Claim B -- Allegation that the District Court's Use of Petitioner's Prior Convictions, to Enhance His Sentence, Was Improper

Petitioner seems to argue that one of his prior drug offenses, used to enhance his sentence, was improperly classified at sentencing as a "felony drug offense" for purposes of 21 U.S.C. § 841(b)(1)(A). Specifically, he appears to argue that one of these prior drug offenses was a misdemeanor. He relies on Burgess v. United States, 128 S.Ct. 1572 (2008) to support this proposition. In Burgess, the Supreme Court held that the term "felony drug offense" is defined as "an offense involving specified drugs that is 'punishable by imprisonment for more than one year under any law of the United States or of a State or foreign country.'" 128 S.Ct. at 1575. The gist of the Burgess decision is that a drug crime classified as a misdemeanor under state law may nonetheless constitute a "felony drug offense" under § 841(b)(1)(A). If Petitioner is attempting to argue to the contrary (and it appears that he is), his argument is without merit.

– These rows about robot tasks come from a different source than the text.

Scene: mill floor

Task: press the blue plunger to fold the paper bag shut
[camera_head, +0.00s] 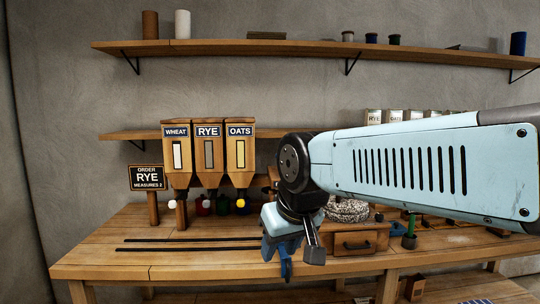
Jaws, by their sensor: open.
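My gripper (290,252) hangs fingers down over the middle of the wooden bench (200,257), at the end of my pale blue arm. Its jaws look apart, and I see nothing held between them. Dark and blue parts overlap at its tip, so the finger shapes are hard to separate. I cannot make out the blue plunger or the paper bag for certain. My arm and gripper cover part of the bench's middle and right, and may hide them.
Wheat, rye and oats dispensers (208,150) stand at the back left. An order sign (148,178) reads rye, measures 2. Two dark rails (190,244) lie on the bench. A drawer box (355,243) stands right of my gripper. The bench's front left is clear.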

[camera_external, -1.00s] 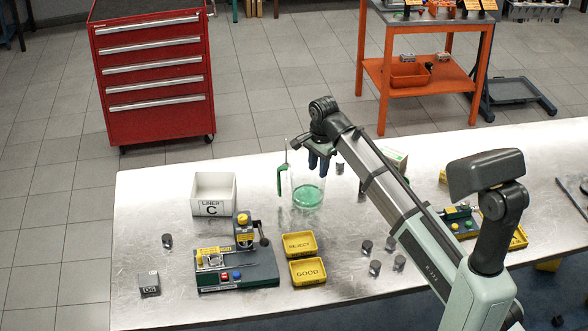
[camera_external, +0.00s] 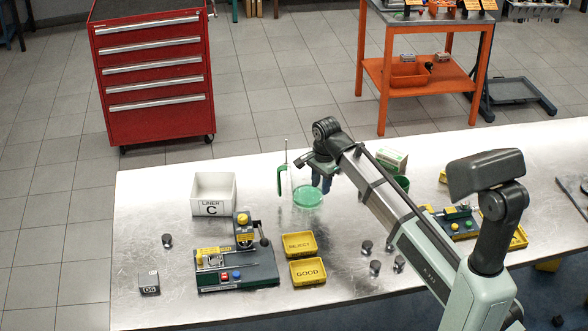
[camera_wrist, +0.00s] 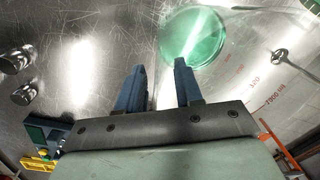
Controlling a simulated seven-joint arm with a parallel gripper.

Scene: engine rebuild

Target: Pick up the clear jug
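The clear jug (camera_external: 307,197) stands on the metal bench with green liquid in it. In the wrist view, its green round (camera_wrist: 205,35) lies just beyond my fingertips, up and to the right, with red volume marks to the right of it. A green upright handle-like part (camera_external: 281,180) shows at its left in the external view. My gripper (camera_external: 321,182) is at the jug's right rear side, fingers pointing down. In the wrist view my gripper (camera_wrist: 158,66) is open with nothing held between the two blue fingers. Whether a finger touches the jug I cannot tell.
A white bin marked C (camera_external: 214,193), a green fixture (camera_external: 236,272) and yellow REJECT (camera_external: 299,244) and GOOD (camera_external: 308,271) trays stand left of and before the jug. Several small metal cylinders (camera_external: 375,268) stand to the right.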

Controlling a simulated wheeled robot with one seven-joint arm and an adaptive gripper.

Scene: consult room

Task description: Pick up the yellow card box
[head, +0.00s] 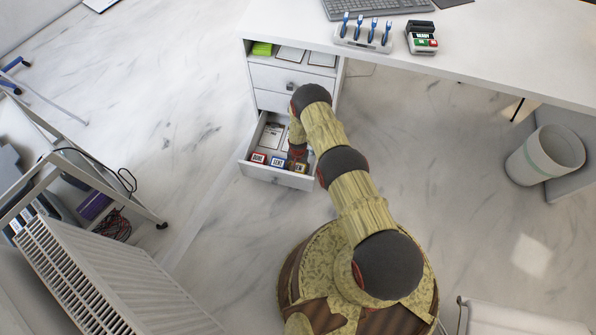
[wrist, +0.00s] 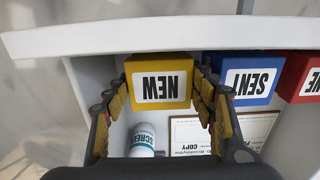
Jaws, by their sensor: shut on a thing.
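The yellow card box (wrist: 160,67) carries a white label reading "NEW", upside down in the wrist view. It sits between the two fingers of my gripper (wrist: 162,88), near the front wall of the open drawer. The fingers are shut on its sides. In the head view my gripper (head: 298,150) reaches down into the drawer (head: 292,181) and the arm hides part of it. Whether the box touches the drawer floor is hard to tell.
A blue "SENT" box (wrist: 250,77) stands close beside the right finger, with a red box (wrist: 300,78) beyond it. A white bottle (wrist: 143,140) and a framed paper (wrist: 190,132) lie in the drawer. The desk (head: 470,50) overhangs at the right.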

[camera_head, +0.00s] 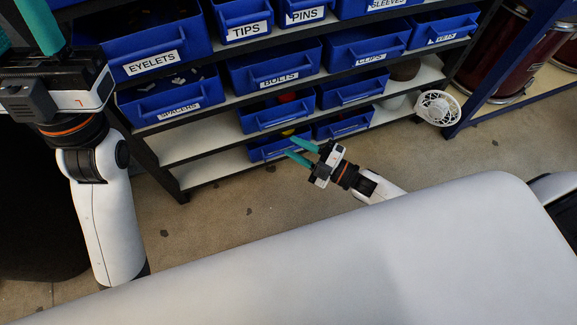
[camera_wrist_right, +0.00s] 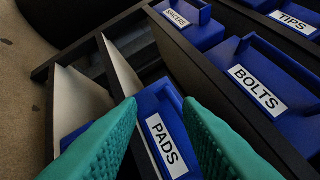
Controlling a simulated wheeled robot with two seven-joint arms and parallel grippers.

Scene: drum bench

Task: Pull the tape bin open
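No label reading TAPE can be made out in either view. My right gripper (camera_head: 298,151) is open and empty, in front of the low bins of the rack. In the right wrist view its teal fingers (camera_wrist_right: 158,103) are apart, with a blue bin labelled PADS (camera_wrist_right: 168,147) between and beyond them. Whether they touch it I cannot tell. Another blue bin (camera_wrist_right: 75,137) shows partly behind the left finger, its label hidden. In the head view the lowest blue bin (camera_head: 270,150) is beside the right fingertips, its label unreadable. My left gripper (camera_head: 22,25) is open at the upper left, fingertips cut off.
The rack's other blue bins include EYELETS (camera_head: 155,50), SPACERS (camera_head: 170,100), BOLTS (camera_head: 275,66) and TIPS (camera_head: 243,18). Dark red drums (camera_head: 497,55) stand further right. The floor (camera_head: 215,220) before the rack is mostly clear.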

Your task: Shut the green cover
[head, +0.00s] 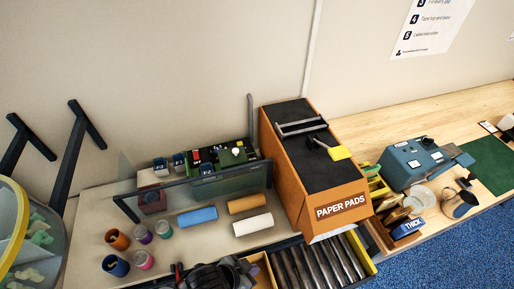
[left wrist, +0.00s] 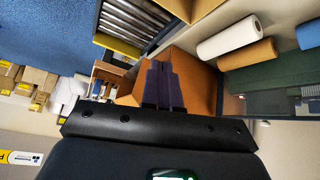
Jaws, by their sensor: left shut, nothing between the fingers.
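A see-through greenish cover (head: 232,180) in a dark frame stands in front of a small control panel with buttons, left of the paper pads box, in the head view. A dark green surface that may be this cover shows at the right of the left wrist view (left wrist: 262,78). My left gripper (head: 207,277) is at the bottom edge of the head view, nearer than the rolls and apart from the cover. In the left wrist view its two dark fingers (left wrist: 160,80) are together with nothing between them. My right gripper is not in view.
White (head: 253,224), brown (head: 247,204) and blue (head: 197,216) rolls lie in front of the cover. Small coloured cups (head: 117,239) stand at left. The orange paper pads box (head: 290,165) rises at right, behind a roller conveyor (head: 322,264). A blue-grey device (head: 412,163) stands farther right.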

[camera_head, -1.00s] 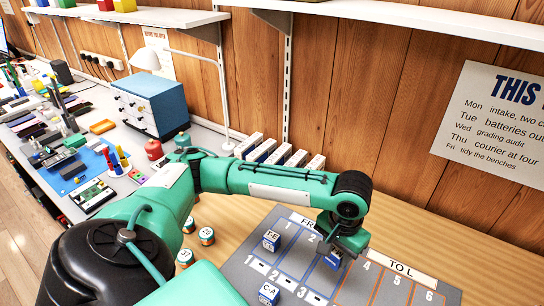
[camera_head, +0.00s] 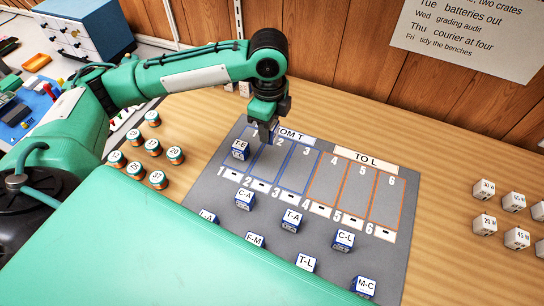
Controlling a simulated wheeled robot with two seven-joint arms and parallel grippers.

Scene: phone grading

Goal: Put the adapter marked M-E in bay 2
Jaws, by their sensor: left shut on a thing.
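My left gripper (camera_head: 268,134) points down over the far end of bays 1 and 2 on the grey mat (camera_head: 220,180). It is shut on a small adapter, mostly hidden by the fingers; I cannot read its mark, and no M-E mark shows elsewhere. I cannot tell whether the adapter touches the mat. Bay 2 (camera_head: 265,166) is outlined in blue, and its visible part is bare. An adapter marked T-E (camera_head: 239,150) stands in bay 1, just left of the gripper. My right gripper is not in view.
More adapters stand in front of the bays: C-A (camera_head: 244,201), T-A (camera_head: 291,221), C-L (camera_head: 343,241), F-M (camera_head: 254,242), T-L (camera_head: 305,263) and M-C (camera_head: 364,287). Bays 3 to 6 look empty. Round weights (camera_head: 153,146) stand left, white cubes (camera_head: 485,225) right.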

Claim M -- Allegation that Recent Changes in Federal Law Warrant Reconsideration of Petitioner's Sentence

In his final claim, Petitioner requests that this Court recalculate his sentence by treating the United State Sentencing Guidelines (USSG) as purely advisory.*fn5 He cites to Kimbrough v. United States, 128 S.Ct. 558 (2007) to support this proposition. In Kimbrough, the Supreme Court considered whether the sentencing disparity, included in the USSG, between offenses involving crack cocaine as opposed to powder cocaine was mandatory or merely advisory. Kimbrough was not aimed at § 841(b)(1)(A)'s imposition of mandatory minimum sentences. 128 S.Ct. at 573 ("[S]entencing courts remain bound by the mandatory minimum sentences prescribed in the 1986 Act...."); see United States v. Liddell, 543 F.3d 877, 883 (7th Cir. 2008). Petitioner was sentenced to a mandatory term of life imprisonment pursuant to § 841(b)(1)(A), and that is the end of the matter.

CONCLUSION

For the reasons stated above, the Amended Motion to Vacate, Set Aside or Correct Sentence under 28 U.S.C. § 2255 is DENIED.

CASE TERMINATED.

ENTERED this 2nd day of April, 2009.